When it came to the writing, Wrox was pretty hands-off. They’d correct grammar mistakes and help us with the formatting tools, but aside from a few suggestions, they didn’t restructure our topics or anything. There were a few cases where we had to clarify technical details for the editors to determine if something made sense or not. Overall though, the editing process was very simple.

Working with Each Other
Nick and I live about 600 miles apart, so the only time we actually saw each other in person was when we had the photo taken. We talked a lot upfront about our vision for the book. We wanted to highlight the useful parts of C++ and focus on best practices instead of obscure features. We wanted the book to have an informal tone and subtle humor. I think discussing these things upfront helped a lot — reading the book now, I sometimes can’t tell if I wrote a particular chapter or if Nick did. One of the criticisms that I’ve sometimes heard with Wrox books is that they feel like disparate chapters instead of a cohesive book. I don’t think that can be said about ours.

As I recall, our schedule basically gave us time to write one chapter per week, with a one week review period in between. So Nick and I would divide up the chapters (he ended up getting all the hard material, I got the fun stuff). We’d write for a week, then review each other’s chapters, then revise and submit. We used a web-based collaboration tool that I wouldn’t recommend (though it got the job done) to track versions, we used bugzilla to keep track of issues, and we had a weekly phone call to synch up. Basically, we treated the development of the book like a software project.

Advice for Prospective Authors
Writing a book is a rewarding experience for sure. Here are some things to keep in mind if you’re thinking about doing it:

  • Get a literary agent. You’re not going to make much on your first book anyway, so you might as well sacrifice some of your royalties to have someone on your side. As Nick’s experience shows, even if your idea doesn’t get picked up, the agent might be able to help you find another project.
  • Love your topic. There will be times when you don’t feel like writing but you have to get a chapter done. There will be aspects of your chapter that you don’t particularly want to write about but you’re required to cover. It helps a lot if you love the topic you’re writing about.
  • Help your editors. Nick and I did a pretty good job of spelling things correctly and making grammar corrections before we sent drafts to the editor. As a result, our editors were less bogged down with tedium and were more able to help us with larger and more important decisions. They were also able to get edits back to us quickly so we could meet our deadlines. We got the impression that not all authors are quite as diligent about proof reading ahead of time.
  • Self-Promote. There are tons of tech books out there on every topic. Sometimes the publisher might not know some of the communitites that should know about a new book. Wrox had us fill in a marketing survey to help them decide where to send comp copies. We’ve also responded personally to every request for help on Wrox forum for the book and I’ve posted an author review on the Amazon page.

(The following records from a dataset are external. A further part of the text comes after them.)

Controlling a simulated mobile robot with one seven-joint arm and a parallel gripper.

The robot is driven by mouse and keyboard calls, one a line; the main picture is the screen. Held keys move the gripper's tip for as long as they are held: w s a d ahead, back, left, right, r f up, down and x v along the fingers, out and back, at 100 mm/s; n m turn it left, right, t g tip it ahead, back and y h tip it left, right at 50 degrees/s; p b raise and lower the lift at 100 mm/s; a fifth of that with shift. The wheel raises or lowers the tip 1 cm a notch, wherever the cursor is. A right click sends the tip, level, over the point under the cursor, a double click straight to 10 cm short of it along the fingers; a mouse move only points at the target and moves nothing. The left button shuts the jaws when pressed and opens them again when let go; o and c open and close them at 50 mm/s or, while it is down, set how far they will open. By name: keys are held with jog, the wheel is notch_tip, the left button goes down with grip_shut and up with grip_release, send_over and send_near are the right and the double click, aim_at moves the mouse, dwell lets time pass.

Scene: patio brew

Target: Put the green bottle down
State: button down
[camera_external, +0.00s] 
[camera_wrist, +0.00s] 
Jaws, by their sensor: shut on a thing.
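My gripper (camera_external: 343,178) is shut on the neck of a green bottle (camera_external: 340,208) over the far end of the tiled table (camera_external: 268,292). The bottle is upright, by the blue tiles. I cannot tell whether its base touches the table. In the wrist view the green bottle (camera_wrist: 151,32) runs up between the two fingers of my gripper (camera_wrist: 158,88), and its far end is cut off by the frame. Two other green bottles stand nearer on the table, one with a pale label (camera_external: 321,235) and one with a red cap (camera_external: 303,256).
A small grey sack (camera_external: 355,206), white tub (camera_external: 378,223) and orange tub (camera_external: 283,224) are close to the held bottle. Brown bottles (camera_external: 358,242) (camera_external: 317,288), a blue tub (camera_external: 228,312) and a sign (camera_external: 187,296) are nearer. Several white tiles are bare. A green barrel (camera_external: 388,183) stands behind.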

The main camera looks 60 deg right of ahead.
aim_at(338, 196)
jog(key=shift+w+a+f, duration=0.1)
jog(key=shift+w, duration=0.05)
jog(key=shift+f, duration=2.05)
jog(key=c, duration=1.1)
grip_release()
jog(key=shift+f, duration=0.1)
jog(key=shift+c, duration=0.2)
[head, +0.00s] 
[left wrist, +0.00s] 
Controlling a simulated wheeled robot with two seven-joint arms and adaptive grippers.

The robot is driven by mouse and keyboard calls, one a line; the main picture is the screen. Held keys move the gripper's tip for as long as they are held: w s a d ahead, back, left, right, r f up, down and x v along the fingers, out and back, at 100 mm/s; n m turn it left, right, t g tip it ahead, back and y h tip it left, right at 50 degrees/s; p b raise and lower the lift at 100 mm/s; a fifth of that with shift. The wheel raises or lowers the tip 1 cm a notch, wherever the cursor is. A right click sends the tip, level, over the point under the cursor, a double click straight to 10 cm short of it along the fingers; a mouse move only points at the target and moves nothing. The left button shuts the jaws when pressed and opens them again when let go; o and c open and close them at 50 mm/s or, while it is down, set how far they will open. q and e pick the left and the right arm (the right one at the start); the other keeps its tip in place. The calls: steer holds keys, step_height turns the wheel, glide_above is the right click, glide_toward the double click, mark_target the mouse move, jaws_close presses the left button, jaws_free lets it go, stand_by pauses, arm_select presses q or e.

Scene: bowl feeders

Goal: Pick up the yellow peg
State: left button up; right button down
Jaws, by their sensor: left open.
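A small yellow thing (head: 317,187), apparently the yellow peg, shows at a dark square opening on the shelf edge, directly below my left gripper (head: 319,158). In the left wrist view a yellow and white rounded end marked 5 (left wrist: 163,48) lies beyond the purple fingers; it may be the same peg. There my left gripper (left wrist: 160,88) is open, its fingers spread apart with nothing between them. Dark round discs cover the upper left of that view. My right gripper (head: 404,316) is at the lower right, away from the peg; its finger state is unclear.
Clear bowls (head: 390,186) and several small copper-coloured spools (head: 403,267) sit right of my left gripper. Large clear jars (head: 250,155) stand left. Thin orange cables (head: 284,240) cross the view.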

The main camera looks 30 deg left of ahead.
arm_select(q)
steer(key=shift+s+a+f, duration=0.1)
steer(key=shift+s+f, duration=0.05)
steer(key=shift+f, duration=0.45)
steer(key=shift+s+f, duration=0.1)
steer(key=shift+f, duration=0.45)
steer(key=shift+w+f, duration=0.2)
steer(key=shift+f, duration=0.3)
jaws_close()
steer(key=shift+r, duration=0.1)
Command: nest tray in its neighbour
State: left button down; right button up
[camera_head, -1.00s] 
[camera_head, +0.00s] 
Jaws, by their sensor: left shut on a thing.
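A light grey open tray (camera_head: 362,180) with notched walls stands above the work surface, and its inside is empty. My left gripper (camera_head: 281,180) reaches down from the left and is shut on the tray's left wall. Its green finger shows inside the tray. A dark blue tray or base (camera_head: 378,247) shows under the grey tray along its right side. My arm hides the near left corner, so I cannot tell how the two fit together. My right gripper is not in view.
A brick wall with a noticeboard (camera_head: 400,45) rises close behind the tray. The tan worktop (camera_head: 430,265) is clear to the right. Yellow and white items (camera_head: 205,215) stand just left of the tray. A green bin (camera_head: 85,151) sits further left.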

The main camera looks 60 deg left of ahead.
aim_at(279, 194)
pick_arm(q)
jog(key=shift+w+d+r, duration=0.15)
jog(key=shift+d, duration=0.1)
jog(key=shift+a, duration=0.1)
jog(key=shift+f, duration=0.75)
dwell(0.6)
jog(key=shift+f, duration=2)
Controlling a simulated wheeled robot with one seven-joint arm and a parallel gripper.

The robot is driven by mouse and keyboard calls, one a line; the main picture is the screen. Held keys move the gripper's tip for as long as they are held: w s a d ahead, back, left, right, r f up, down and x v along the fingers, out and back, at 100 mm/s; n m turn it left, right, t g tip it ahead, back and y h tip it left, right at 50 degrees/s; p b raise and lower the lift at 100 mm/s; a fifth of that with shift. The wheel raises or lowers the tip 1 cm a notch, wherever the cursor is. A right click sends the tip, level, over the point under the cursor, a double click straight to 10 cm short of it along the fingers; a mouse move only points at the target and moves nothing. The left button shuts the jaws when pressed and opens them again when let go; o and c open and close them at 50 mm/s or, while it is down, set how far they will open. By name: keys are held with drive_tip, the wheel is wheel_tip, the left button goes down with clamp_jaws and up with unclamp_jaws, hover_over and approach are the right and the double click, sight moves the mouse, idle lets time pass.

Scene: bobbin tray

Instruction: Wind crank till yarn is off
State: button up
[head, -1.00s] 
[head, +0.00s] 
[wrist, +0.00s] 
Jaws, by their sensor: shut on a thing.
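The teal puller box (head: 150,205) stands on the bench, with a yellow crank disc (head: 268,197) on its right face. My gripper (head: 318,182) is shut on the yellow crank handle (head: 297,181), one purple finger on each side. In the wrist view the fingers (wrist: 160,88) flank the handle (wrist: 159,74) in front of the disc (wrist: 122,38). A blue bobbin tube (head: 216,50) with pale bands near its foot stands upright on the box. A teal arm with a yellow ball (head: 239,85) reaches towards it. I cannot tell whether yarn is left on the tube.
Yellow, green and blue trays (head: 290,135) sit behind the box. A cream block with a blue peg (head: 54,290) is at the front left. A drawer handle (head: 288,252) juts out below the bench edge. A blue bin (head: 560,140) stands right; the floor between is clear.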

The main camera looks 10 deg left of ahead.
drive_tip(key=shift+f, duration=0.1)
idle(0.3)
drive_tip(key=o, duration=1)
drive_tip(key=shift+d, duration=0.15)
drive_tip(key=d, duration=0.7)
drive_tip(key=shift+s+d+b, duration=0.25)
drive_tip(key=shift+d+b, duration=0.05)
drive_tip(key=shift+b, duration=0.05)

3 thoughts on “Writing a Wrox Book

  1. Nick

    Great description of our book-writing process!

  2. Aditya

    Very good compilation (as usual). I really like your way of providing information, with that slight touch of humor as you said.

    I can tell you from my experience, no humor in these technical books is the main problem in self study. And thankfully I am not facing it now that I have started using your book.

    Keep it up. Write another book.. maybe Linux. I will get one 😀

  3. Willow Brook

    Thanks for sharing your experience. I always fantasized about writing a book. Now I know that it’ll always just be a fantasy–makes it easier that way. The most profitable books are probably the ones on how to write pretty code or how to manage death marches or how to make cutsy graphics, but those too can be dated.

    Funny how it works out you have about a year to recover your royalties. I don’t even look at books over a year old unless I get them from the library. I have to admit, being a coder is a tough racket, but I love it and since I freelance, I make probably as much as a McD order taker.